> **Problem requirements**
Write the listing below out again exactly, dropping the images.

###

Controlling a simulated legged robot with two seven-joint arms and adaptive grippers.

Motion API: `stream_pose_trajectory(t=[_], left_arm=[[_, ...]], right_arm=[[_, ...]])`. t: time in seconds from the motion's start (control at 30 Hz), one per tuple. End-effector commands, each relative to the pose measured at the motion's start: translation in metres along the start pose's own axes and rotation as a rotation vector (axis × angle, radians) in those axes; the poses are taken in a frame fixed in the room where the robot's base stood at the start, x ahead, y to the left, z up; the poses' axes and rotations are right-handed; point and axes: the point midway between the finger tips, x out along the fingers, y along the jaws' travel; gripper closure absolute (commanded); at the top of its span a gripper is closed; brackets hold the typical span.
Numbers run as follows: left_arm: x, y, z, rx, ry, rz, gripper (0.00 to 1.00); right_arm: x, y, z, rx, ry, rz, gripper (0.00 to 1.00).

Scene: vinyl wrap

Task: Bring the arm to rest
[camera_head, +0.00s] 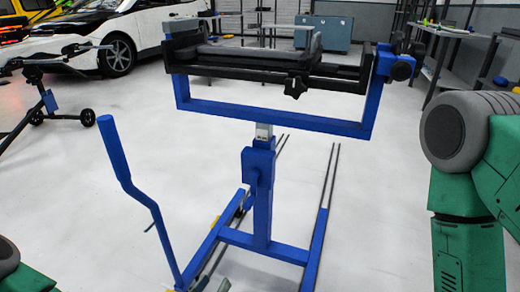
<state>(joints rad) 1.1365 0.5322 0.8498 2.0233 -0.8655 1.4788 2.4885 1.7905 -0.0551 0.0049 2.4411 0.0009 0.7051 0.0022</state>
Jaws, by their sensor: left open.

###

> **Response for this exercise**
Controlling a simulated legged robot with two seven-joint arms and adaptive grippers.

Motion API: `stream_pose_trajectory(t=[_], left_arm=[[_, ...]], right_arm=[[_, ...]])`. t: time in seconds from the motion's start (control at 30 Hz), one per tuple. End-effector commands, each relative to the pose measured at the motion's start: translation in metres along the start pose's own axes and rotation as a rotation vector (axis × angle, radians) in those axes; the poses are taken in a frame fixed in the room where the robot's base stood at the start, x ahead, y to the left, z up; the poses' axes and rotations are right-handed; point and axes: the point midway between the finger tips, x out along the fingers, y along the jaws' travel; gripper closure absolute (commanded); at the top of its span a gripper is closed; brackets hold the typical span.
Numbers run as follows: left_arm: x, y, z, rx, ry, rz, gripper (0.00 to 1.00); right_arm: x, y, z, rx, ry, rz, gripper (0.00 to 1.00).

Scene: vinyl wrap

Task: Bring the arm to rest
[camera_head, +0.00s] 
<state>(joints rad) 1.1365 0.5322 0.8498 2.0233 -0.8655 1.4788 2.4885 1.7905 -0.0551 0.0049 2.4411 0.0009 0.7051 0.0022</state>
Jaws, by their sensor: left open.

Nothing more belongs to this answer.